Dark Shadows was better. I love Johnny Depp, I love Tim Burton, and I love vampires, so wins all around on those fronts. During the first 10 minutes Sherrie and I both agreed that we were realllllly going to love the movie. But then it got kinda disappointing. It ended up not being the movie masterpiece I was expecting. It had some slow parts, and overall we thought it was just okay.
For dinner Sherrie made me Kraft Dinner…
She ALWAYS makes me Kraft Dinner when I am at her house, and I love her so hard for it. She is amazing at cooking Kraft Dinner, and her noodles are always so perfectly cooked. I don’t even bother making KD myself anymore, because I know it will just be a disappointment. I can’t make it as good as her.
In other exciting eating news, on Sunday I went out for dinner at Libretto on the Danforth in Toronto, and I may have had the best pizza of my entire life.
That entire pizza is just for me (don’t worry, I took some home). It was sooo friggin’ delicious. It is cooked in a wood-fired oven, and is apparently exactly what you would find in Italy. And once again, I need to say if I was Italian I would be obese. This pizza was ridiculous. It made me want to go on an Eat, Pray, Love journey. Or at least the eat part of her journey…
I also started that off with fried gnocchi in a ricotta cream sauce (the sauce is underneath the gnocchi and difficult to see, but it was creamy and cheesy).

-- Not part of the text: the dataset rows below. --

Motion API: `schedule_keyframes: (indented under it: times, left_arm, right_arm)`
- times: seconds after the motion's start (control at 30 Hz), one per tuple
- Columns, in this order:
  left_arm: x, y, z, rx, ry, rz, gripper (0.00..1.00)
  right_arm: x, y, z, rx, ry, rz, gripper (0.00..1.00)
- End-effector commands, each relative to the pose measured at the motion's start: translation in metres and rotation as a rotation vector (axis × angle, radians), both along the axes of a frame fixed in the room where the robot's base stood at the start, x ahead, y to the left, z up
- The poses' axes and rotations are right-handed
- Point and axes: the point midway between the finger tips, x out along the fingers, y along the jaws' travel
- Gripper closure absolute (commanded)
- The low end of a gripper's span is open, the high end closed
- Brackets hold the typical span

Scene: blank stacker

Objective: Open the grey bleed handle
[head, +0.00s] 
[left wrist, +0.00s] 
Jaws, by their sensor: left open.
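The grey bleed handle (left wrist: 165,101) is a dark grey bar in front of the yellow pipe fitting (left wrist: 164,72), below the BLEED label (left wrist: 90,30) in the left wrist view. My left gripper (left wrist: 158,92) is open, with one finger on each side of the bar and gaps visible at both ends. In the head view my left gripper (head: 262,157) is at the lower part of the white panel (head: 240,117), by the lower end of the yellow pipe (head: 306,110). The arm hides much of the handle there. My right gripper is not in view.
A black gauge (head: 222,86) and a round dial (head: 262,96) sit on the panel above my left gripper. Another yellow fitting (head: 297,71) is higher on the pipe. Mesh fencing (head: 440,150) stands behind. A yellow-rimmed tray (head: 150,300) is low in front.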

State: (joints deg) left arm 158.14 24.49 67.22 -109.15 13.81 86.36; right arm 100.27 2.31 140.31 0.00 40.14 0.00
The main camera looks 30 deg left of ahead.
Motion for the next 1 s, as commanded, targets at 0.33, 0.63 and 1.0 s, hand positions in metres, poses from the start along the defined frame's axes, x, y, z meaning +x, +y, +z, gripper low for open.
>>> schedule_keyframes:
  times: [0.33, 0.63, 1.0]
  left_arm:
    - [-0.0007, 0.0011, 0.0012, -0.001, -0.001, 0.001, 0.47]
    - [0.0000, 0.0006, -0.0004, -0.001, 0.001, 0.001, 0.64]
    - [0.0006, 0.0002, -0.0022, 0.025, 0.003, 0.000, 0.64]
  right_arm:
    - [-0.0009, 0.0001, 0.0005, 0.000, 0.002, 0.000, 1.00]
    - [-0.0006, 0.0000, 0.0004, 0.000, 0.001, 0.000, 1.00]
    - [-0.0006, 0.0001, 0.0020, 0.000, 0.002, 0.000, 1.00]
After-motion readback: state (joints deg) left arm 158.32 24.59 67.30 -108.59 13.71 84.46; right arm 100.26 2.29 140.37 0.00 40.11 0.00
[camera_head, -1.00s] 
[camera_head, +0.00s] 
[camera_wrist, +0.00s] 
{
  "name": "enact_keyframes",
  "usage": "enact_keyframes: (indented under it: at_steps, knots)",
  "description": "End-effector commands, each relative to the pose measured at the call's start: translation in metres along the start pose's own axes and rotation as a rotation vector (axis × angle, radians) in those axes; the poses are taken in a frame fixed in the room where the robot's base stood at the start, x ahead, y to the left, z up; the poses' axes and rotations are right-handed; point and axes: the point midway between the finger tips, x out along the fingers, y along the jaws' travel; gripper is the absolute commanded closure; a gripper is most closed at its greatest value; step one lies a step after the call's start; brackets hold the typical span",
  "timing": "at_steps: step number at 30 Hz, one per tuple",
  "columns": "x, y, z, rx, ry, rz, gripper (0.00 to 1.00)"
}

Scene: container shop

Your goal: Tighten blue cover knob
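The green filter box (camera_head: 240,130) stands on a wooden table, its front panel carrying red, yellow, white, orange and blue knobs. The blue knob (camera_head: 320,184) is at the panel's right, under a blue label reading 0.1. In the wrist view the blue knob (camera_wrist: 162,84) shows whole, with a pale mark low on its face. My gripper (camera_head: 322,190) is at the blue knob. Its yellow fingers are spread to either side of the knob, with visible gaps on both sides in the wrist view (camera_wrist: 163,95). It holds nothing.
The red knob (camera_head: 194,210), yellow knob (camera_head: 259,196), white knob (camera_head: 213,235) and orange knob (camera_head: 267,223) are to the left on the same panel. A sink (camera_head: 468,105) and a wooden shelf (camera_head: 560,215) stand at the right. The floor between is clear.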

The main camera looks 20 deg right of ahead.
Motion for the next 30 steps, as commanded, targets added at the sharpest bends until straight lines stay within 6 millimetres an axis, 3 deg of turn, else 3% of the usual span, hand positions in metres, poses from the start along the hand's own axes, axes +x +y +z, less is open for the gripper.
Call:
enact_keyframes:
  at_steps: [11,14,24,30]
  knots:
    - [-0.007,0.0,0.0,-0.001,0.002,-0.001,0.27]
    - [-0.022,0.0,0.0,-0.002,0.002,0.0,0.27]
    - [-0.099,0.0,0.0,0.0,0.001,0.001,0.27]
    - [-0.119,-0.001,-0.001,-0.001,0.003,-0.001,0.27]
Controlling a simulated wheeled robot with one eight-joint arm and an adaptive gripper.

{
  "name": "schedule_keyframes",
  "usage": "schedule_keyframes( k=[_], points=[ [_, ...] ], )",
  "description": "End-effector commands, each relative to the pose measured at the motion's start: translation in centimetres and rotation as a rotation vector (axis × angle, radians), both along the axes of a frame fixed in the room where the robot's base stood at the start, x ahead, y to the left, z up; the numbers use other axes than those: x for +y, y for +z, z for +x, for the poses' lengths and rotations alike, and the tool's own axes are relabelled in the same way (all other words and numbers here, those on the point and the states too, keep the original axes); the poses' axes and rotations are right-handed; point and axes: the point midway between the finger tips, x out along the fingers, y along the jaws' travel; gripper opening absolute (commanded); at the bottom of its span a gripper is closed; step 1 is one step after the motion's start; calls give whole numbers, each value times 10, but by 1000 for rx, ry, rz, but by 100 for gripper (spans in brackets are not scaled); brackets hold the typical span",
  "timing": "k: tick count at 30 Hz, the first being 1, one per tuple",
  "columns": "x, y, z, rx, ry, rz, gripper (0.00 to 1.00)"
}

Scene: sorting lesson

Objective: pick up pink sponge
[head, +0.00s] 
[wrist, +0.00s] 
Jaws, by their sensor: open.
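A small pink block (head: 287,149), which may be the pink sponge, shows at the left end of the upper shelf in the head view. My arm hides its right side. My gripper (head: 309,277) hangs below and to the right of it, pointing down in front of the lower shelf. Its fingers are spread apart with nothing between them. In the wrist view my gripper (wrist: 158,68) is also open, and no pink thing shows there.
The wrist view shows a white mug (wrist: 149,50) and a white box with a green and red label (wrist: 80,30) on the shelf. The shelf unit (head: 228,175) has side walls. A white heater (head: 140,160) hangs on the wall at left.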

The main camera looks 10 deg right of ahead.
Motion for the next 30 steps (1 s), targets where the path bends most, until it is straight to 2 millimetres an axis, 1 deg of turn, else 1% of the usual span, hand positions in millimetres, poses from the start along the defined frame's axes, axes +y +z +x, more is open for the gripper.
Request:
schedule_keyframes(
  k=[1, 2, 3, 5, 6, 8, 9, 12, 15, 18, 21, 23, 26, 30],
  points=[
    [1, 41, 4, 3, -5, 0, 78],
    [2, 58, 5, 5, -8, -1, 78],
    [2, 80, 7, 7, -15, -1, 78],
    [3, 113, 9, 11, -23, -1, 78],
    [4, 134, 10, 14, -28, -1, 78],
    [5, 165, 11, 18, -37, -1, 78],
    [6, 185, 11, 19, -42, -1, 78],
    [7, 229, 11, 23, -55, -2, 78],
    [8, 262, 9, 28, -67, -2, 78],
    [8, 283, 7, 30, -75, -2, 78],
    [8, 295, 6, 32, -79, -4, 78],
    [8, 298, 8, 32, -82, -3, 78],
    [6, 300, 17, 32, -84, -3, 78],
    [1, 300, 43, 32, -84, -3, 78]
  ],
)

Once again, amazing. I was impressed.
Annnnnd I finished my meal with tiramisu.
I would say this was the best tiramisu I’ve ever had, but I don’t really ever order that, so I don’t think that would get across just how good this was. It was so delicious. I know I am raving on about everything here, but seriously. I almost passed out when I was eating it because I loved it so much.
I also noticed on the menu that they had Nutella Pizza, so…I am going to have to go back to this place…
And that is the end of my weekend eating adventure.
Also, I forgot to mention yesterday that a special someone showed up to the Jack & Jill as a surprise.
Troy! Remember him? (Sonja, I know he is your fave, so this is for you.)